Décision Page des coûts. La semaine suivante son épouse a signé une convention d’inscription ayant pour effet de mettre en branle la vente de la maison. M. Webb a déclaré que le facteur déterminant dans leur décision de vendre plutôt que de louer avait été l’affirmation de M. Perrier comme quoi on leur rembourserait leurs frais juridiques et les honoraires de vente d’immeuble occasionnés par la vente de leur maison.

Il a été fait référence à deux lettres (pièces E-1 et E-2) de M. McLean, l’agent immobilier de M. Webb; la première lettre, datée du 12 février 1996, dit ce qui suit :

[Traduction] Vous avez demandé que je confirme par écrit les circonstances entourant la vente de votre propriété par l’entremise de Re/Max Brampton Inc.

En mai 1993, vous m’avez demandé conseil à savoir s’il était préférable de vendre ou de louer votre maison, comme vous étiez sur le point de déménager en Ohio afin d’y occuper un poste pour le gouvernement canadien au cours de l’été de 1993.

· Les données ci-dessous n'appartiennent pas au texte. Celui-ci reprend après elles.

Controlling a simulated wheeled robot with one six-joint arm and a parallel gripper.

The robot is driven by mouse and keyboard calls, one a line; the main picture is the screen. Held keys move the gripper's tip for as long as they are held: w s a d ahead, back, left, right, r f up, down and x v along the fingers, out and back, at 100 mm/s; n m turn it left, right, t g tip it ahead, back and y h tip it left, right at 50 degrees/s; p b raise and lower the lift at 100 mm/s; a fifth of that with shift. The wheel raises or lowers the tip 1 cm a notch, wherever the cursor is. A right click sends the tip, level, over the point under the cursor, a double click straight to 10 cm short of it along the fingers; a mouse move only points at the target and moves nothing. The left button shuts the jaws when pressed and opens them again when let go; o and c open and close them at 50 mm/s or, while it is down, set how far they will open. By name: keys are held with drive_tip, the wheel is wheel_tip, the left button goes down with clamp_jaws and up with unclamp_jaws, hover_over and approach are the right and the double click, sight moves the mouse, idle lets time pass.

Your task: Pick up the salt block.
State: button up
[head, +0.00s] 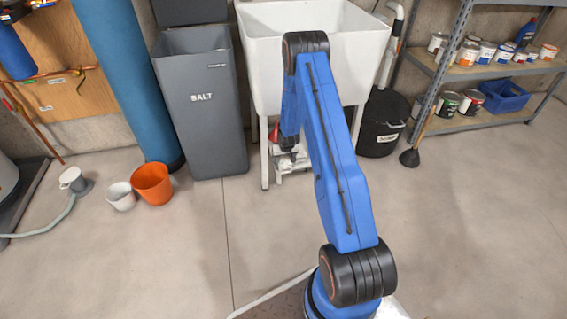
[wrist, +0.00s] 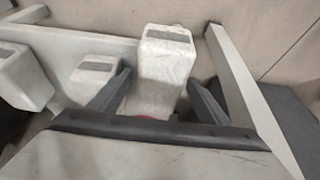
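Several pale blocks with grey patches stand low under the white sink. In the wrist view, a tall white block (wrist: 164,70) with a grey patch on top stands between my fingers. I take it for the salt block, but I see no readable name. My gripper (wrist: 160,92) is open, one finger on each side of it; contact cannot be made out. The block's lower part is partly hidden. In the head view, my gripper (head: 290,157) reaches down in front of the sink, near small white things (head: 297,163).
A shorter pale block (wrist: 95,76) and another (wrist: 22,78) stand left of my fingers. A pale leg (wrist: 238,80) runs close on the right. The sink (head: 262,75) overhangs this spot.

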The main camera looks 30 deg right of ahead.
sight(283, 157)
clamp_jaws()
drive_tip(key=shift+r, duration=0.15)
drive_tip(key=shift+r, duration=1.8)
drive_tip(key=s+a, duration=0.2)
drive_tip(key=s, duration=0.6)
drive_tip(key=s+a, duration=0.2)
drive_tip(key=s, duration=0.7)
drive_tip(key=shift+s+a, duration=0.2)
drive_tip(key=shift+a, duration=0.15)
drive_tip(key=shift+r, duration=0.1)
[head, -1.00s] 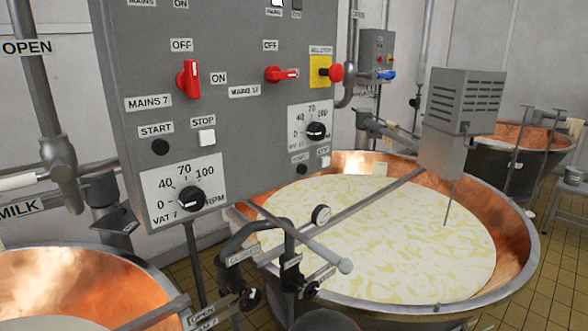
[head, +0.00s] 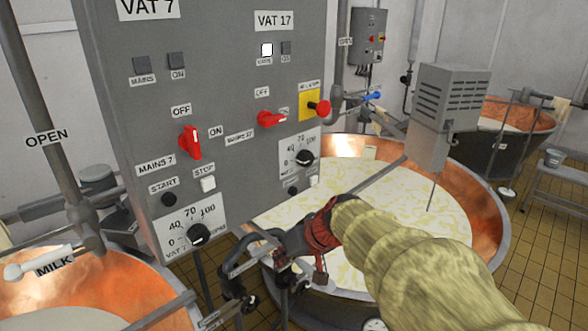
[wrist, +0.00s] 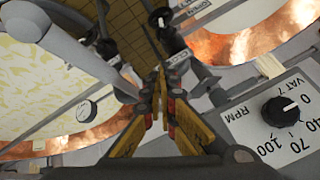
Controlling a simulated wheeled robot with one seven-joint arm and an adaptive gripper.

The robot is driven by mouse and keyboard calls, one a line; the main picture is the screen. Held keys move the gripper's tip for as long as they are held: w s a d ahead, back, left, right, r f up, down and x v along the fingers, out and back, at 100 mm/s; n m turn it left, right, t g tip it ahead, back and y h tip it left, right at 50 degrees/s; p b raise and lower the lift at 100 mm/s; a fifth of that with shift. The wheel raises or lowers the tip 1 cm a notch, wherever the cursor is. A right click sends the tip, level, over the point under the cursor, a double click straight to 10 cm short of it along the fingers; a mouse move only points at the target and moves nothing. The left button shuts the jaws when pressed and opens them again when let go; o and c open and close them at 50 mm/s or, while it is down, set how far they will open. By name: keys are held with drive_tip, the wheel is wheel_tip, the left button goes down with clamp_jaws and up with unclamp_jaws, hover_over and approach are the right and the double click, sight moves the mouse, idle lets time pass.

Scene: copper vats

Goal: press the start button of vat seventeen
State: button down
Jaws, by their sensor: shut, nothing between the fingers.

Nous avons discuté du prix de vente probable de votre maison et des coûts associés à la vente. Nous avons également discuté du loyer mensuel probable pour votre propriété et des frais de gestion que vous auriez à payer puisque vous seriez un propriétaire forain.

Juste avant le 16 juin, lorsque votre épouse a signé la convention d’inscription, vous avez discuté avec moi de votre décision de vendre plutôt que de louer votre maison. Vous m’avez dit qu’à la suite de votre rencontre concernant votre réinstallation qui avait eu lieu dans vos bureaux à Ottawa, la division qui organisait votre déménagement vous avait dit que le gouvernement vous rembourserait vos frais immobiliers et les honoraires de vente d’immeuble lorsque vous vendriez votre maison, en dépit du fait que celle-ci n’était pas située dans la région d’Ottawa, en vertu des nouvelles règles qui venaient d’être adoptées. Par conséquent, vous n’aviez pas intérêt à louer votre maison.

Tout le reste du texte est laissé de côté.